Todas essas mudanças necessitam de amplo apoio político, que o vice-presidente terá que garantir. Ele não conseguirá fazer isso sozinho. Como ocorreu com o Plano Real, executado no governo de outro vice-presidente que substituiu o titular também por causa de impeachment, somente com apoio das principais lideranças políticas do país será possível executar um programa que reequilibre as contas do setor público brasileiro. Esse é um desafio que terá que contar com a ajuda de todos.

Impeachment não é o epílogo - EDITORIAL O ESTADÃO

ESTADÃO - 25/04

Nem bem terminou a sessão da Câmara que aprovou o prosseguimento do processo de impeachment da presidente Dilma Rousseff, o País foi informado de que, na Operação Lava Jato, surgiram mais indícios de crimes que teriam sido cometidos pela própria Dilma e por outras figuras de proa da República. Ao que parece, o impeachment, por mais dramático que seja, será apenas um capítulo, e não o epílogo, da purgação da política nacional.

O nome da presidente foi citado na delação premiada de Diogo Ferreira, ex-chefe de gabinete do senador Delcídio Amaral. Ferreira informou aos investigadores que, segundo o que ouviu de Delcídio, Dilma pretendia interferir no Superior Tribunal de Justiça (STJ) para “libertar réus importantes da Lava Jato”, citando “expressamente” o nome do empreiteiro Marcelo Odebrecht.

Dilma teria exigido que o desembargador Marcelo Navarro, nomeado por ela para o STJ, assumisse um “compromisso de alinhamento” com o governo. Toda essa negociação foi testemunhada por Delcídio, disse Ferreira, que participou de reuniões e trocou mensagens com personagens da suposta manobra - destinada a livrar igualmente os ex-diretores da Petrobrás Renato Duque e Nestor Cerveró. Para o procurador-geral da República, Rodrigo Janot, houve uma “trama espúria” no Palácio do Planalto.

Na segunda-feira, foi a vez de Cerveró dizer ao juiz Sérgio Moro que o presidente do Senado, Renan Calheiros (PMDB-AL), recebeu propina de US$ 6 milhões de um dos operadores do petrolão.

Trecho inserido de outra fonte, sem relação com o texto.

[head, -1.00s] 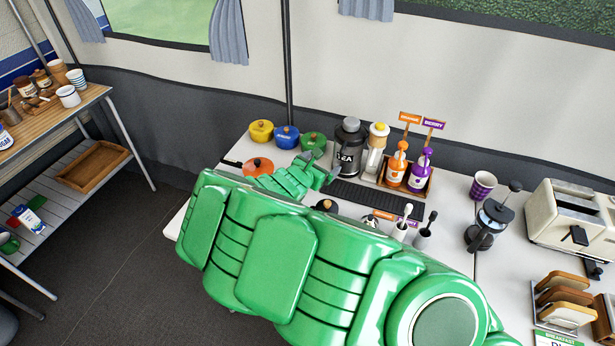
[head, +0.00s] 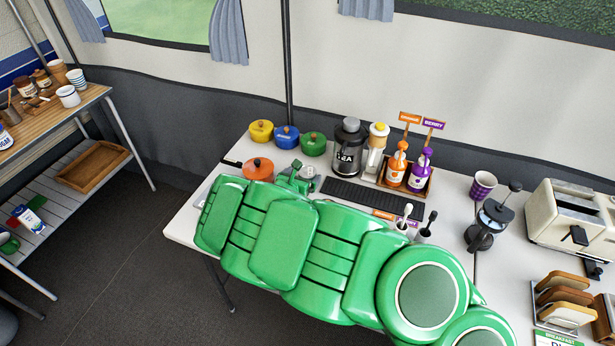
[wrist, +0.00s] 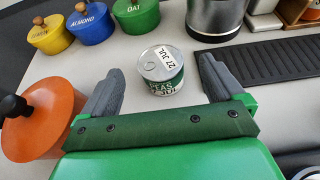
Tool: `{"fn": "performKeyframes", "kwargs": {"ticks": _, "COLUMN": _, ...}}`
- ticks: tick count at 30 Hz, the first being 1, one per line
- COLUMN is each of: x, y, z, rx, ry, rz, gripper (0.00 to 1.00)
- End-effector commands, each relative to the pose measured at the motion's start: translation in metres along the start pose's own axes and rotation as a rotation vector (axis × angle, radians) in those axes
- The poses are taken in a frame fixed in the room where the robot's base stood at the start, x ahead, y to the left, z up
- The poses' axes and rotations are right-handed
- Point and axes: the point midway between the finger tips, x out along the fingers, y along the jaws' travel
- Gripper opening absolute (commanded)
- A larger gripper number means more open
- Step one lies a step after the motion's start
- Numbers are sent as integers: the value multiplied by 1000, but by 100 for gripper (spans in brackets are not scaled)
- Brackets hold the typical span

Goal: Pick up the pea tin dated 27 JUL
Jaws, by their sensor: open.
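The pea tin (wrist: 163,72) stands upright on the white table in the wrist view. Its silver lid has a ring pull and a white label reading 27 JUL; its side has a green and white label reading PEAS. My gripper (wrist: 162,68) is open, with one grey finger to the left of the tin and the other to its right. The tin lies between the fingertips, with gaps at both sides. In the head view my gripper (head: 297,180) is low over the table behind my green arm, and the tin is hard to make out there.
An orange pot (wrist: 42,118) with a dark knob stands close to the left finger. Yellow (wrist: 50,36), blue (wrist: 90,24) and green (wrist: 136,16) pots stand behind. A dark canister (wrist: 215,16) is at the back. A black ribbed mat (wrist: 270,60) lies right.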

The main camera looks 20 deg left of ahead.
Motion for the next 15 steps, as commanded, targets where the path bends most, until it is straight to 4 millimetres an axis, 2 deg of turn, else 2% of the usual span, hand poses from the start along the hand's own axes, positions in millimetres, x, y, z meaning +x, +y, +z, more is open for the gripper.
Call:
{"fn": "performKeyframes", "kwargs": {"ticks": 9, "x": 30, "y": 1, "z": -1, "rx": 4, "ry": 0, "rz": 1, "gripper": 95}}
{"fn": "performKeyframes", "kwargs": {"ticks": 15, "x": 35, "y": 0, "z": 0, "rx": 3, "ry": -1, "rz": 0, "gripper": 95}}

Não foi possível saber mais detalhes porque Moro pediu ao depoente que parasse de falar, já que se tratava de citação de acusado com foro privilegiado.

No entanto, mesmo breve e incompleta, essa menção a Renan, no momento em que ele se prepara para presidir o decisivo trâmite do processo de impeachment no Senado, é suficiente para devolver o nome do parlamentar à berlinda, de onde ele tentava fugir de todas as maneiras. Agora, mais do que nunca, Renan usará o poder que tem sobre o processo contra Dilma para tentar escapulir do cerco judicial.

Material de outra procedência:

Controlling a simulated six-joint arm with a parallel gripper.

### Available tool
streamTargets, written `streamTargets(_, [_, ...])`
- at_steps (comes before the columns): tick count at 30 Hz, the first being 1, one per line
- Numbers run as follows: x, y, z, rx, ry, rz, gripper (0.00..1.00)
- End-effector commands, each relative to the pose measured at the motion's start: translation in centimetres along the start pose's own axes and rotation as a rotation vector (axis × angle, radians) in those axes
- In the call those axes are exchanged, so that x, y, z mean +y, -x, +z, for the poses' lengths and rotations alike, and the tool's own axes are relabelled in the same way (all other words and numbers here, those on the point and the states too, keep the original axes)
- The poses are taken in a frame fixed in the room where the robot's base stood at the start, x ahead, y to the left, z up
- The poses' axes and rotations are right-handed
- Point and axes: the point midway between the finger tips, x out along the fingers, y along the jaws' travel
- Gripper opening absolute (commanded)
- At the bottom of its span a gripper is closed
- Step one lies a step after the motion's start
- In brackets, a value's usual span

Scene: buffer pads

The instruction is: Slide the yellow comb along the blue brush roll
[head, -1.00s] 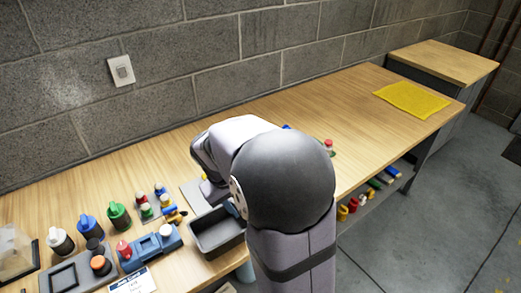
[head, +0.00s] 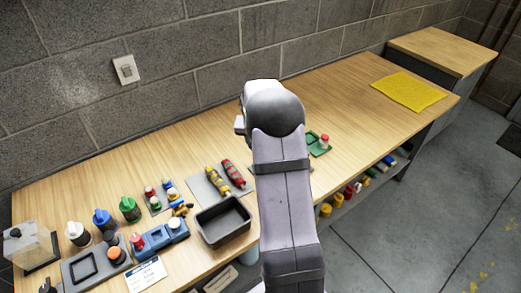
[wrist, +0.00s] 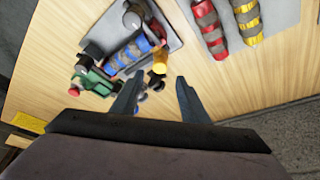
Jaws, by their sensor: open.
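The blue brush roll (wrist: 130,53) shows in the wrist view, a blue cylinder with grey-brown bands on a grey plate, left of and beyond my fingertips. A small yellow piece (wrist: 159,62) is beside its near end; it may be the yellow comb, but its shape is unclear. Dark small parts lie just below it. My gripper (wrist: 160,75) is open, its two fingers apart with nothing held between them. In the head view my arm hides the gripper's fingers, the blue roll and this yellow piece.
A red roll (head: 233,173) and a yellow roll (head: 216,181) lie on a grey board (head: 196,187). A black bin (head: 223,223) stands in front. A green holder (head: 317,146) is right of my arm. Bottles crowd the left; the bench near the yellow cloth (head: 409,91) is clear.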

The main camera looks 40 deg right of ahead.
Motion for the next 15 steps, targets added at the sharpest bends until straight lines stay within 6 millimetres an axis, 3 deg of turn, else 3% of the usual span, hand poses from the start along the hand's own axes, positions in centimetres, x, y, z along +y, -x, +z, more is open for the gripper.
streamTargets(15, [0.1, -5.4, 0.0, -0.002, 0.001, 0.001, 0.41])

Outro que usa o cargo para evitar o acerto de contas com a Justiça é o presidente da Câmara, Eduardo Cunha (PMDB-RJ), e sua habilidade permitiu até agora que, mesmo diante de gritantes evidências de crimes financeiros os mais diversos, ele pudesse conduzir a sessão do impeachment de Dilma. Mas, dois dias antes da sessão, o deputado voltou a ficar no centro do noticiário policial, quando se divulgou a delação de Ricardo Pernambuco Júnior, dono da Carioca Engenharia. Segundo o empreiteiro, as empresas envolvidas na construção do Porto Maravilha, programa de revitalização da zona portuária do Rio, deveriam pagar R$ 52 milhões de propina a Cunha.

Perito em manobrar o regimento da Câmara para se livrar da cassação, Cunha até agora foi bem-sucedido - e seus aliados já dizem que o deputado deverá até mesmo completar seu mandato. No entanto, Cunha não tem mais o impeachment como trunfo, e isso deve reduzir drasticamente seu poder de barganha.

Por fim, a semana do impeachment reservou dor de cabeça adicional ao grande chefe petista, Luiz Inácio Lula da Silva. Um laudo da Polícia Federal indicou que o ex-presidente recebeu R$ 3,6 milhões da Andrade Gutierrez, entre 2011 e 2014. Os valores transitaram por uma conta usada pela empreiteira para pagar empresas investigadas por lavagem de dinheiro no âmbito da Lava Jato.

Nesse cenário, a única certeza é que não se sabe o que mais está por vir. O impeachment de Dilma, hoje dado como certo, não encerrará, em nenhuma hipótese, a marcha de acontecimentos que já ninguém controla. Por mais que Dilma apele a seu passado de torturada pela ditadura para se dizer perseguida, por mais que Renan e Cunha se julguem protegidos pelos cargos que ocupam, por mais que Lula pense estar acima da lei por se considerar o salvador dos pobres, todos eles, e também seus inúmeros cúmplices, muitos em posição de destaque na política e na economia, terão de se ver com a Justiça, mais cedo ou mais tarde. Que o País tenha firmeza e serenidade para enfrentar os próximos capítulos desse intenso drama.